Nuclear weapons are a symbol of scientific expertise and technological development. As such, they are almost synonymous with great-power status and are viewed by many states as a source of international prestige and autonomy. It is not surprising, therefore, that in the heady atmosphere of post-communist nationalism a number of former Soviet republics would have second thoughts about proclaiming themselves nuclear-free zones.

Most attention in the West and in Moscow has focused on the non-proliferation threats posed by the Ukraine and Kazakhstan, the two non-Russian republics with the greatest concentration of Soviet nuclear weapons. These two republics also possess the greatest potential indigenous nuclear-weapons capability outside of the Russian Federation, in terms of nuclear power and engineering infrastructure (the Ukraine) and weapons testing facilities (Kazakhstan). Indeed, a number of Ukrainian spokesmen have made the point that a process of nuclear inheritance would catapult the Ukraine into third place (ahead of France, Britain and China) in terms of the size of its nuclear arsenal.
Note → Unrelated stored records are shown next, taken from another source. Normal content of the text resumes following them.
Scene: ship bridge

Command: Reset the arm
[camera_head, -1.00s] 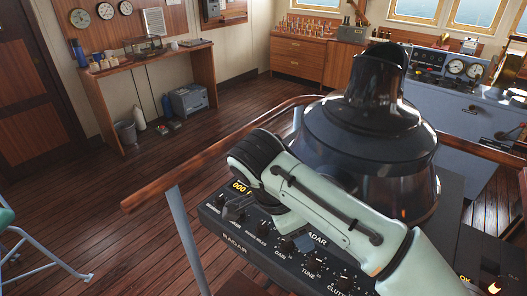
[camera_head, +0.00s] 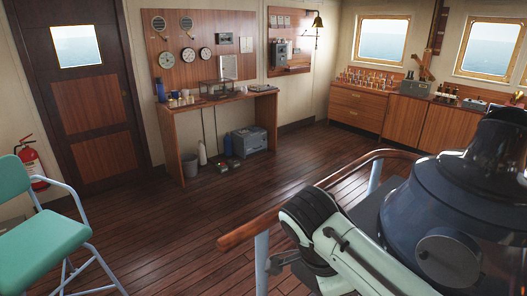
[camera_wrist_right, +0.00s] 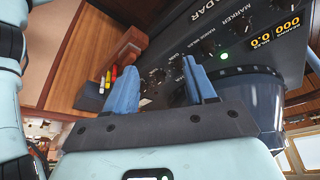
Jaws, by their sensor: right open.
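My right arm (camera_head: 350,245), pale green with a dark joint, reaches in from the lower right in the head view, in front of a dark domed radar unit (camera_head: 440,200). My right gripper (camera_wrist_right: 158,80) shows in the right wrist view with its two blue fingers apart and nothing between them. The radar panel (camera_wrist_right: 230,45), with knobs and a lit yellow readout, lies close beyond the fingers; I cannot tell whether they touch it. My left gripper is in neither current view.
A wooden handrail (camera_head: 265,227) runs beside the radar unit. A green chair (camera_head: 40,215) stands at the left, near a fire extinguisher (camera_head: 32,165). A wooden desk (camera_head: 225,105) and cabinets (camera_head: 400,118) line the walls. The middle floor (camera_head: 210,230) is clear.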

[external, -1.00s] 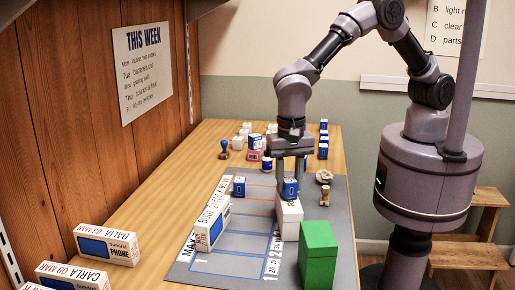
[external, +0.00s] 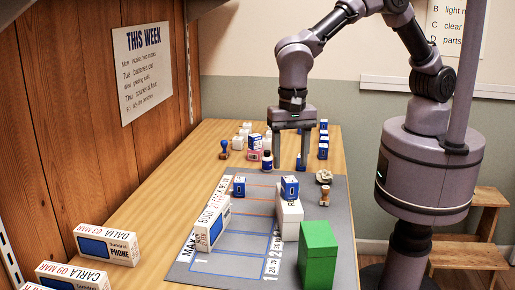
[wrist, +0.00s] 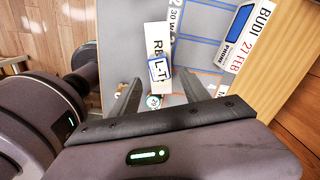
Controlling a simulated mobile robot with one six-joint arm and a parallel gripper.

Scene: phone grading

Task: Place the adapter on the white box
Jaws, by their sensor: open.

An extensive literature on nuclear proliferation, however, makes clear that one should not confuse a technical capability to acquire nuclear weapons with a political decision to exercise that capability. The nuclear abstinence of Canada, Japan, Germany and Italy are useful reminders of this point. Any proliferation prognosis for the non-Russian republics, therefore, must carefully weigh not only technical capabilities but also the balance of pressures and constraints on acquiring (or, as the case may be, retaining) nuclear weapons.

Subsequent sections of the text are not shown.